Mengutip laman resmi GAPKI, untuk mengetahui anggapan tersebut benar atau salah, penting untuk mengkaji berbagai hasil penelitian terkait dengan perbandingan kebutuhan air konsumtif antara kelapa sawit dan tanaman lainnya.
Sebelumnya, penting untuk diketahui, tanaman dengan ukuran besar pasti membutuhkan lebih banyak air dibandingkan tanaman yang berukuran kecil. Namun, tanaman yang lebih kecil belum tentu menggunakan air lebih efisien dibandingkan tanaman yang lebih besar.
Sebagai contoh, berdasarkan hasil penelitian Coster (1938), menunjukkan bahwa tingkat evapotranspirasi yang menunjukkan kebutuhan air pada kebun kelapa sawit hanya 1,104 mm per tahun. Angka tersebut lebih rendah dibandingkan tanaman bamboo, lamtoro, akasia, sengon, pinus dan karet dengan kisaran kebutuhan air mencapai 1,300-3,000 mm per tahun.
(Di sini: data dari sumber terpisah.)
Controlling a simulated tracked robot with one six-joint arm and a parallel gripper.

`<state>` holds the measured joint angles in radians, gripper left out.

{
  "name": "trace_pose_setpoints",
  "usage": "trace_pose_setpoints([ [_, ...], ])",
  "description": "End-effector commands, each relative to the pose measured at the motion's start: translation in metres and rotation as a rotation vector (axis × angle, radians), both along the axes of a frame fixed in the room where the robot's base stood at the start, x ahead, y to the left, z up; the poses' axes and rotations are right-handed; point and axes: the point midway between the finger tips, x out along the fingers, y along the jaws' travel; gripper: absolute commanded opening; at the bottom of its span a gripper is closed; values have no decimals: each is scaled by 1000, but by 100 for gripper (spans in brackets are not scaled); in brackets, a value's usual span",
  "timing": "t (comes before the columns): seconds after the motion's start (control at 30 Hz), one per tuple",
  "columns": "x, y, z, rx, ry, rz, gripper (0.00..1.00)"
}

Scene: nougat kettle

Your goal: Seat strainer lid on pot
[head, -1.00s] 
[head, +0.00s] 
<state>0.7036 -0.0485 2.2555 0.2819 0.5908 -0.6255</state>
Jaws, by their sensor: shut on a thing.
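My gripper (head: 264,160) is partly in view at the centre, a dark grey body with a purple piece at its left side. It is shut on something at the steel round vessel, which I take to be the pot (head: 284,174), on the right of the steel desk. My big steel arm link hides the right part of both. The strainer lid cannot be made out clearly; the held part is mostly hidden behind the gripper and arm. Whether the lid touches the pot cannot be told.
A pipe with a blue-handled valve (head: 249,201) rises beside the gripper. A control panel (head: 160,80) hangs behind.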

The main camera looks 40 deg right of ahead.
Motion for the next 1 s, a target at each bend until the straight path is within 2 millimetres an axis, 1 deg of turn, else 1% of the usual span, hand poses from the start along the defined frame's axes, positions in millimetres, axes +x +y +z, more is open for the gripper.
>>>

Tak hanya itu, persentase curah hujan yang digunakan oleh kelapa sawit juga lebih lebih rendah dibandingkan dengan mahoni dan pinus. Kemudian, jika dilihat berdasarkan indikator transpirasi atau jumlah air yang menguap ke atmosfer melalui tanaman akibat proses respirasi dan fotosintesis, beberapa studi mengungkapkan bahwa kelapa sawit memiliki nilai yang paling rendah sekitar 0.46 mm per tahun.
Sedangkan, tanaman karet sebesar 2.44 mm per tahun, tanaman kakao sebesar 0.5 sampai 2.2 mm per tahun, dan hutan primer sebesar 1 sampai 1.7 mm per tahun. Berdasarkan kedua indikator tersebut menunjukkan bahwa kebutuhan air pada tanaman sawit paling sedikit dibandingkan tanaman lainnya.
Dan pada akhirnya, penelitian yang dilakukan oleh Coster itu menemukan fakta bahwa tanaman sawit yang selama ini dituduh rakus air, ternyata jauh lebih hemat dibandingkan tanaman lainnya.
Baca Juga: Menyingkap Peluang Pemanfaatan Limbah Cair Kelapa Sawit dalam Mitigasi Perubahan Iklim
Kemudian, Makonnen & Hoekstra (2010) juga melakukan studi perbandingan kebutuhan air produk pertanian dengan menggunakan konsep “water footprint”. Konsep ini dapat diartikan sebagai jumlah total air (air tawar) yang digunakan untuk menghasilkan suatu produk pertanian.
Dari hasil penelitian tersebut, tanaman sawit membutuhkan air paling sedikit diantara tanaman minyak nabati lainnya. Sawit juga relatif sustainable dibandingkan tanaman minyak nabati lainnya karena sebagian besar air yang digunakan bersumber dari air hujan.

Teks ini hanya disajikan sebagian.